#### Exercise objective:
Pull out from the material below all lines with "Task".

#### Data extract:

================

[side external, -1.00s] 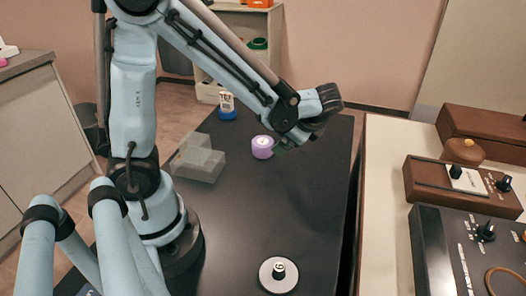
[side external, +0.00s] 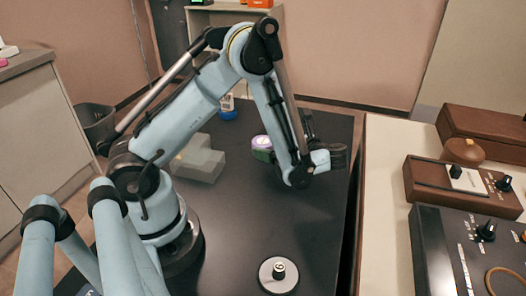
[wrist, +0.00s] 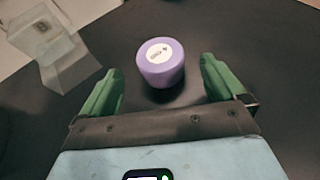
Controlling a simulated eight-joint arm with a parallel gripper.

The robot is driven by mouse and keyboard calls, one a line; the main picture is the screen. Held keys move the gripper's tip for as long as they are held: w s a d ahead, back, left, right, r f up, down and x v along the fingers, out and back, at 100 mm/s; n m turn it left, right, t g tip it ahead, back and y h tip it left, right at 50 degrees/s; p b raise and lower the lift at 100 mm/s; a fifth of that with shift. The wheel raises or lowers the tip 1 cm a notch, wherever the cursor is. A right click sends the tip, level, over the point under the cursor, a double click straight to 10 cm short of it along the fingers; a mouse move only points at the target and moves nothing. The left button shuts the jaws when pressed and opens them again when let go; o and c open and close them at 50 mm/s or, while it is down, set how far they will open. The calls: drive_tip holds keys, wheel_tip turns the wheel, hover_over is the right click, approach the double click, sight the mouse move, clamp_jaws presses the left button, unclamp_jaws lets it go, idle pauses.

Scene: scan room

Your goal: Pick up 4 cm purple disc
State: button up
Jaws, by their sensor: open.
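The purple disc (wrist: 160,76) is a short, thick cylinder with a white label on top. It stands on the dark table, ahead of my gripper (wrist: 160,88) in the wrist view. My gripper is open, with one green finger on each side of the disc's near part and a gap on both sides. In the side external view the disc (side external: 262,145) is partly covered by a green finger and my gripper's body is largely hidden behind my arm.
A translucent stepped block (side external: 198,160) stands left of the disc. A blue-based item (side external: 228,114) stands farther back. A white round piece with a black knob (side external: 278,275) lies near the front. A cream surface with brown and black devices (side external: 465,190) is at right.

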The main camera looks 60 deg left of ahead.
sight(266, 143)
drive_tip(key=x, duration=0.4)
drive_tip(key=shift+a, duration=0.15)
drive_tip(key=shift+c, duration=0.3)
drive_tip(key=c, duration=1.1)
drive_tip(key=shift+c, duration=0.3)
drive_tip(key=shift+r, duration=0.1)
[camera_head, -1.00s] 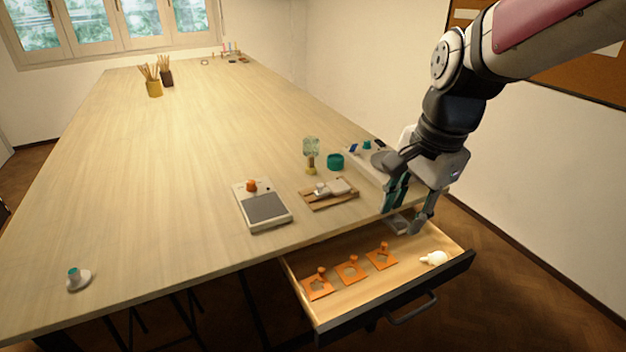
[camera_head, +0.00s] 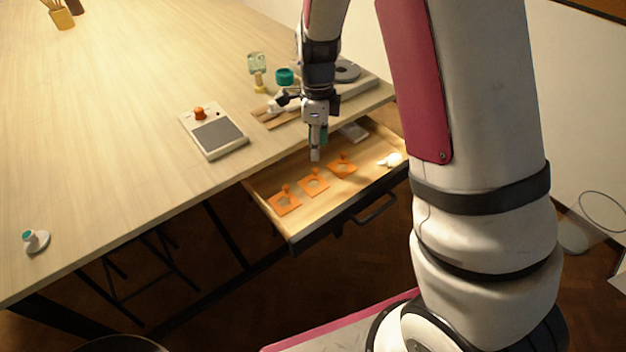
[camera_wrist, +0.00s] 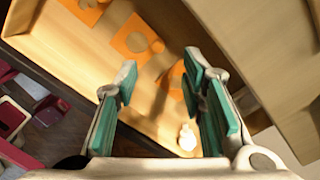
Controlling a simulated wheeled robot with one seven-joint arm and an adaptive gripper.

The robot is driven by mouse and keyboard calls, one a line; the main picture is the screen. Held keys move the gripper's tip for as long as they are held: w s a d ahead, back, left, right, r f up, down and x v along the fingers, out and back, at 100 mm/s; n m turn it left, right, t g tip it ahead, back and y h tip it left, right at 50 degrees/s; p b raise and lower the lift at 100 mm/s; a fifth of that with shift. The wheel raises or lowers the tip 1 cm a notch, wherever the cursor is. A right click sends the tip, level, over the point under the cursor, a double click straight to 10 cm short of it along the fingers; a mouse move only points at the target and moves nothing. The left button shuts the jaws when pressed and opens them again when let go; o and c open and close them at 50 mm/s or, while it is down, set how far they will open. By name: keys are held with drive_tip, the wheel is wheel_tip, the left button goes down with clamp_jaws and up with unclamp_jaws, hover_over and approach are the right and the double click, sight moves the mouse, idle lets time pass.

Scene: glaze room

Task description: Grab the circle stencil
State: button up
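Three orange stencils, each with an upright knob, lie in a row in the open drawer (camera_head: 350,207). The middle one (camera_head: 319,190) seems to have a round hole, and it also shows in the wrist view (camera_wrist: 127,49). The left stencil (camera_head: 285,208) is cut off at the top of the wrist view; its hole shape is unclear. The right stencil (camera_head: 347,172) is partly behind a finger in the wrist view, its hole shape also unclear. My gripper (camera_head: 316,154) is open and empty, pointing down over the drawer, near the middle and right stencils. Its teal-padded fingers (camera_wrist: 160,88) are apart.
A white rounded object (camera_head: 391,160) lies at the drawer's right end, and a grey item (camera_head: 353,132) at its back. On the table, a scale (camera_head: 216,137), a teal jar (camera_head: 285,76) and an hourglass-like piece (camera_head: 258,72) stand near the drawer.

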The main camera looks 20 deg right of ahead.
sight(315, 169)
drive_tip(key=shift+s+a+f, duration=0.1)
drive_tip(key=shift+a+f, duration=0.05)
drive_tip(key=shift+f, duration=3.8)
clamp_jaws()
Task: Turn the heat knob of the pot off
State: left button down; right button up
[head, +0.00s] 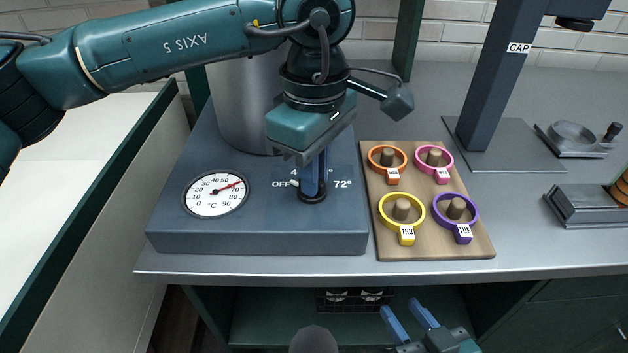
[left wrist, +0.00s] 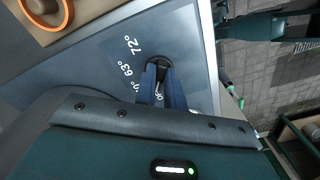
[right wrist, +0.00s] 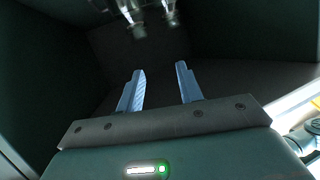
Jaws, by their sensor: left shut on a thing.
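The pot's heater base (head: 270,235) is a blue-grey box with a metal pot (head: 245,110) on it, a round thermometer dial (head: 215,193) at its front left, and heat markings OFF to 72° around a black heat knob (head: 312,196). My left gripper (head: 312,182) reaches down from above, its blue fingers shut on the knob. The knob (left wrist: 157,64) also shows between the fingers in the left wrist view. The knob's pointer is too hidden to read; a small white mark shows beside its left side. My right gripper (head: 408,312) is open and empty, low before the counter.
A wooden board (head: 428,240) with orange, pink, yellow and purple tagged rings on pegs stands right of the heater. A dark CAP post (head: 490,90) and metal fixtures stand further right. Below the counter is an open shelf with a wire basket (head: 335,300).

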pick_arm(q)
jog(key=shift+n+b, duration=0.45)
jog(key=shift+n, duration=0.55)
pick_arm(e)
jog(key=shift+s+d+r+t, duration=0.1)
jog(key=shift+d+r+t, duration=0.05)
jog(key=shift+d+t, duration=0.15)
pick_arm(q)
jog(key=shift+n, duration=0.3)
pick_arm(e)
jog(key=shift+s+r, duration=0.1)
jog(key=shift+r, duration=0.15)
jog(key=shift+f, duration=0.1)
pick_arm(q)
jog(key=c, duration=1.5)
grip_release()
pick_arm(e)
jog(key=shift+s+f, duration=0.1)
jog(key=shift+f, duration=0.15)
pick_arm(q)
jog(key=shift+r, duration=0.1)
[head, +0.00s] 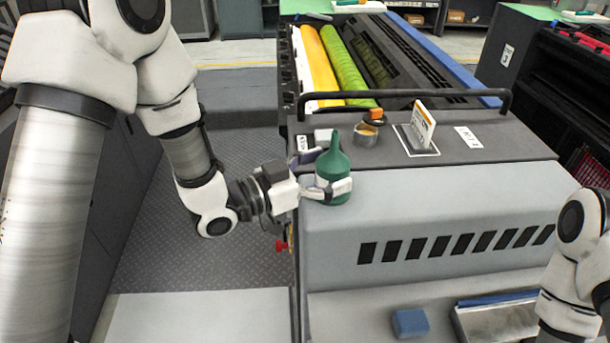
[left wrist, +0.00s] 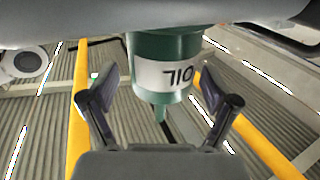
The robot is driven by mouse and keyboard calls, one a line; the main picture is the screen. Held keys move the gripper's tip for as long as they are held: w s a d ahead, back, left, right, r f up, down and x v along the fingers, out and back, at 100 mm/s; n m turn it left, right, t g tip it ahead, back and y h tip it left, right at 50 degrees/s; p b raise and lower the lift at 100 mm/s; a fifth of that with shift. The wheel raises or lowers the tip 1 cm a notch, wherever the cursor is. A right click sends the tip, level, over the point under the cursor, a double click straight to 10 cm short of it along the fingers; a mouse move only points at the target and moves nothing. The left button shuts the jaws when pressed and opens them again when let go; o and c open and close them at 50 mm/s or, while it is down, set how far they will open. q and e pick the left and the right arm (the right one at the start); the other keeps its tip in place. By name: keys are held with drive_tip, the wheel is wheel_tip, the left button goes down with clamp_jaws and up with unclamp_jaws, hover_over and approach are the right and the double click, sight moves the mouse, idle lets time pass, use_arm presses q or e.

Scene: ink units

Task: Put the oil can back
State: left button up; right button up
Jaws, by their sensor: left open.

================

#### Problem solution:
Task description: Grab the circle stencil
Task: Turn the heat knob of the pot off
Task: Put the oil can back

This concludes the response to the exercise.